• WRITTEN TASK
Your task is to give the number of lines in the listing that include "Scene", and nothing else.

Rows from a robot dataset:
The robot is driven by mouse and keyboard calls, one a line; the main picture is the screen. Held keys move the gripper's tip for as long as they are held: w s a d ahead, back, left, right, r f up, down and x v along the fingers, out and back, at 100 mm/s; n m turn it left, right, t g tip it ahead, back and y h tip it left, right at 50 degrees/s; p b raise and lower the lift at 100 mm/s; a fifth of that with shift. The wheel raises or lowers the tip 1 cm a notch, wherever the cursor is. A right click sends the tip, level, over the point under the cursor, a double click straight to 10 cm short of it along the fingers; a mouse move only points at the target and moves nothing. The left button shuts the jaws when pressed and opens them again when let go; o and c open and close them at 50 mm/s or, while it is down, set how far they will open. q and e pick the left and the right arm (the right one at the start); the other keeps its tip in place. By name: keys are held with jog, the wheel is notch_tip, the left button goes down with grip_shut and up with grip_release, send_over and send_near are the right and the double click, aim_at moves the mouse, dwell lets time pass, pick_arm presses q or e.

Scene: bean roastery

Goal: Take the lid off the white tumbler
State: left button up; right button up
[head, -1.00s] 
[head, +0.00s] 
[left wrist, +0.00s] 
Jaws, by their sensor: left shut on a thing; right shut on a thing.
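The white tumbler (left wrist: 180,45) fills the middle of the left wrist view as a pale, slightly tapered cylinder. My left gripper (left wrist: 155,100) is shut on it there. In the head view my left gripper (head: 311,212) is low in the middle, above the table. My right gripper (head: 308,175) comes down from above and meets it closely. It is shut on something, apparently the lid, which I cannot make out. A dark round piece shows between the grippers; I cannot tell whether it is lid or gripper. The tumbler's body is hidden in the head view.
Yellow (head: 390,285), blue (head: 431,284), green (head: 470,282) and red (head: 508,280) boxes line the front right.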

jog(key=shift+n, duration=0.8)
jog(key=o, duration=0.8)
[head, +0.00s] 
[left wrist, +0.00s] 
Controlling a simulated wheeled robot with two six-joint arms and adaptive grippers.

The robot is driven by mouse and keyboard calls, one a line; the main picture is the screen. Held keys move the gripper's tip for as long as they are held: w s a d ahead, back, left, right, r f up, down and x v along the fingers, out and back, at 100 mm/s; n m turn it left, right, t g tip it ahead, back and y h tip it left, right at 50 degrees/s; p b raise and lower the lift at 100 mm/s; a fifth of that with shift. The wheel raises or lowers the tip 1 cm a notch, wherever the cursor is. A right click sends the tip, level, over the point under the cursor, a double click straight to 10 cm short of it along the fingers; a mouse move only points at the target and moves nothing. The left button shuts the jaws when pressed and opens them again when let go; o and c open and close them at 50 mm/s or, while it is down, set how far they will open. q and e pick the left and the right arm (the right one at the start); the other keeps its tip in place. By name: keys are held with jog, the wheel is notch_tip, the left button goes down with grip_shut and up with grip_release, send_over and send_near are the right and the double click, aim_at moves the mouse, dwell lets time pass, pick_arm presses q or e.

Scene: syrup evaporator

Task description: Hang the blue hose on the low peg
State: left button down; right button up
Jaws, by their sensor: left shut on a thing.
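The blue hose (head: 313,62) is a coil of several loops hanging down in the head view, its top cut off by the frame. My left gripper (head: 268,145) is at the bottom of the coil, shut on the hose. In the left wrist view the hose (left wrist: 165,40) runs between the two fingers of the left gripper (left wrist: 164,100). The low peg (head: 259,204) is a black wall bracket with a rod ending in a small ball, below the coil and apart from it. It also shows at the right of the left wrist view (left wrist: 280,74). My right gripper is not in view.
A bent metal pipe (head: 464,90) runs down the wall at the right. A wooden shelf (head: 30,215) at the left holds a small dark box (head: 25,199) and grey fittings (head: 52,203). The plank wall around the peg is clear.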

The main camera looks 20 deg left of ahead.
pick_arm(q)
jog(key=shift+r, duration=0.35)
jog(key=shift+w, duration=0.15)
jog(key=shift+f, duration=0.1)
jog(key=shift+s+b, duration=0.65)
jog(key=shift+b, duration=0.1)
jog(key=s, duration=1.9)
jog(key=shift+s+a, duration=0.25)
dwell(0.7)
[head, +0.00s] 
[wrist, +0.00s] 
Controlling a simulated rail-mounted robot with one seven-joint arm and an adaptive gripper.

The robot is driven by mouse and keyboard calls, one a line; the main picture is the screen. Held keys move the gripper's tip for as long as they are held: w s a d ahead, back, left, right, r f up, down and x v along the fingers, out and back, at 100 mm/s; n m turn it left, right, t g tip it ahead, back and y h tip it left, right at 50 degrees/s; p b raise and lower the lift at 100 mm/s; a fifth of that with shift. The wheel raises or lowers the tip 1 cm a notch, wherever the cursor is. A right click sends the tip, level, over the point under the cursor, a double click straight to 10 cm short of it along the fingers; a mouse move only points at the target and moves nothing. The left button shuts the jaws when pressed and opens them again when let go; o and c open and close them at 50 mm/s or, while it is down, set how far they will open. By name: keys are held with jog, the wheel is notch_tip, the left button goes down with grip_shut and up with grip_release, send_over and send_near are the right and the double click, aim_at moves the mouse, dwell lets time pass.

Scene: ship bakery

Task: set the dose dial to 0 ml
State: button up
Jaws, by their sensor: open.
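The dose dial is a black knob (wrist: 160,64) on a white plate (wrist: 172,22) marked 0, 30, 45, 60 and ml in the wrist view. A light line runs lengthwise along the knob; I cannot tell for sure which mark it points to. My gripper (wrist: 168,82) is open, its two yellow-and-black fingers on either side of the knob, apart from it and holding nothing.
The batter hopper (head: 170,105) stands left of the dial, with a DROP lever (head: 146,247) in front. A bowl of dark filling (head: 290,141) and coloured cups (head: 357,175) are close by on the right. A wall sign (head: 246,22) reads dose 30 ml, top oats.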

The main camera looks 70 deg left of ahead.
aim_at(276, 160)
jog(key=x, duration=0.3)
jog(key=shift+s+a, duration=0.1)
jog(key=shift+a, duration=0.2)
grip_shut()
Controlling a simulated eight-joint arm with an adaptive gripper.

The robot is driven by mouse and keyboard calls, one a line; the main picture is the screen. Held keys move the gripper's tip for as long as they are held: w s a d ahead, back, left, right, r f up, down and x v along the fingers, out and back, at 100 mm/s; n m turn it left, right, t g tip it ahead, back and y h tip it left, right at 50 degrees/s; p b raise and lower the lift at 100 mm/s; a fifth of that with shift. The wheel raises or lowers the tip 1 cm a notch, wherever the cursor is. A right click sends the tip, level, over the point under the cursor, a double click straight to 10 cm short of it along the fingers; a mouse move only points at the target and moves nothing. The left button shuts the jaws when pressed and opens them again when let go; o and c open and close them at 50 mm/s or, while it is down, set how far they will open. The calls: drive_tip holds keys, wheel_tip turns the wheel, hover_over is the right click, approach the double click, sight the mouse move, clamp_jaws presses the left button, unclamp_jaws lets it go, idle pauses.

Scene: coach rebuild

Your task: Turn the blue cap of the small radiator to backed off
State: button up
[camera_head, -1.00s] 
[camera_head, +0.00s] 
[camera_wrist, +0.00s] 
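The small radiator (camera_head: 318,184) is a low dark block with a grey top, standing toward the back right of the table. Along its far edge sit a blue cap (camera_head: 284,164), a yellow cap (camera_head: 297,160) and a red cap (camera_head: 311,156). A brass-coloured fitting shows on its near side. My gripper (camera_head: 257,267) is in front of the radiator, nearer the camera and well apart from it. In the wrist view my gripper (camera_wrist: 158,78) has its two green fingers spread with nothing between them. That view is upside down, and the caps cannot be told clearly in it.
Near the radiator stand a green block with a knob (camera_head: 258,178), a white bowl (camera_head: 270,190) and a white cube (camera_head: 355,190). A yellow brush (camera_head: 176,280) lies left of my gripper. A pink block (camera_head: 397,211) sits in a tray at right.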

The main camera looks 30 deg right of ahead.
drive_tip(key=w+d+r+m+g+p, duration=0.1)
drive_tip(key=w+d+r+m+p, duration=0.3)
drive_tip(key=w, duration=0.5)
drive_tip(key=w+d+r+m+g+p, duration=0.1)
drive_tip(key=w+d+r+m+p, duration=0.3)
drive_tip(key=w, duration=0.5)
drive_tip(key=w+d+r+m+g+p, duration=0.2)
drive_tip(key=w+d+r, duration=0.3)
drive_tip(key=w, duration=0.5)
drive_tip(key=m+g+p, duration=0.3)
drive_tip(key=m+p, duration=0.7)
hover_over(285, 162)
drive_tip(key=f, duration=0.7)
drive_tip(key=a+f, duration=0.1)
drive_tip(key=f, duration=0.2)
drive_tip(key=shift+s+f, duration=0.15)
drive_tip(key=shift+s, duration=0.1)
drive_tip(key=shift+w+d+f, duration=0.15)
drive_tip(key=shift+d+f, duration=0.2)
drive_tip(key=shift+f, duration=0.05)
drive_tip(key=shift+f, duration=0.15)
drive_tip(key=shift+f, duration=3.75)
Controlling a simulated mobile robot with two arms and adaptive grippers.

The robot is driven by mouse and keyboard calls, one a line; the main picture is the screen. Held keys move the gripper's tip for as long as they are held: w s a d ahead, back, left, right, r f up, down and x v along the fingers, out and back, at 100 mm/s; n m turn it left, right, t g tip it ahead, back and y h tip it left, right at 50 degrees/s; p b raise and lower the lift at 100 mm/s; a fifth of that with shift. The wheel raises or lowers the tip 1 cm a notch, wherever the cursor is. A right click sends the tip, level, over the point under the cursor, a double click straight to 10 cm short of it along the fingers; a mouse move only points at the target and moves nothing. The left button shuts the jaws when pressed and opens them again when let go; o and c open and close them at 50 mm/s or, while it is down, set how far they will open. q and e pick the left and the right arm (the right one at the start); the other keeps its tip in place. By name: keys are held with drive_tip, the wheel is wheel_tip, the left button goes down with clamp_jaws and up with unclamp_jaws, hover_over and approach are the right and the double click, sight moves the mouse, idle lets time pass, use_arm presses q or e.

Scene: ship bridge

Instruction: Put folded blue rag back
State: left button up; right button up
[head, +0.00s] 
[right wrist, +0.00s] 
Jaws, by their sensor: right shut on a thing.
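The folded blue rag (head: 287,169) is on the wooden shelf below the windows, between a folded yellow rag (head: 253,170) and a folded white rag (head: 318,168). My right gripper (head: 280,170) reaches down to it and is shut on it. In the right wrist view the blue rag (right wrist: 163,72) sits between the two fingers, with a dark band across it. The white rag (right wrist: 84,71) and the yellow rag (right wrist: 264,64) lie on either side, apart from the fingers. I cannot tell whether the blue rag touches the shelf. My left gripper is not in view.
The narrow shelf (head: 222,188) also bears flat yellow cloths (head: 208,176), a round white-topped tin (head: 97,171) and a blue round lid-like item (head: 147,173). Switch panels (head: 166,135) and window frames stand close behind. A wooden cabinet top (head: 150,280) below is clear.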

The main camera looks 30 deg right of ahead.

• WORKED ANSWER
5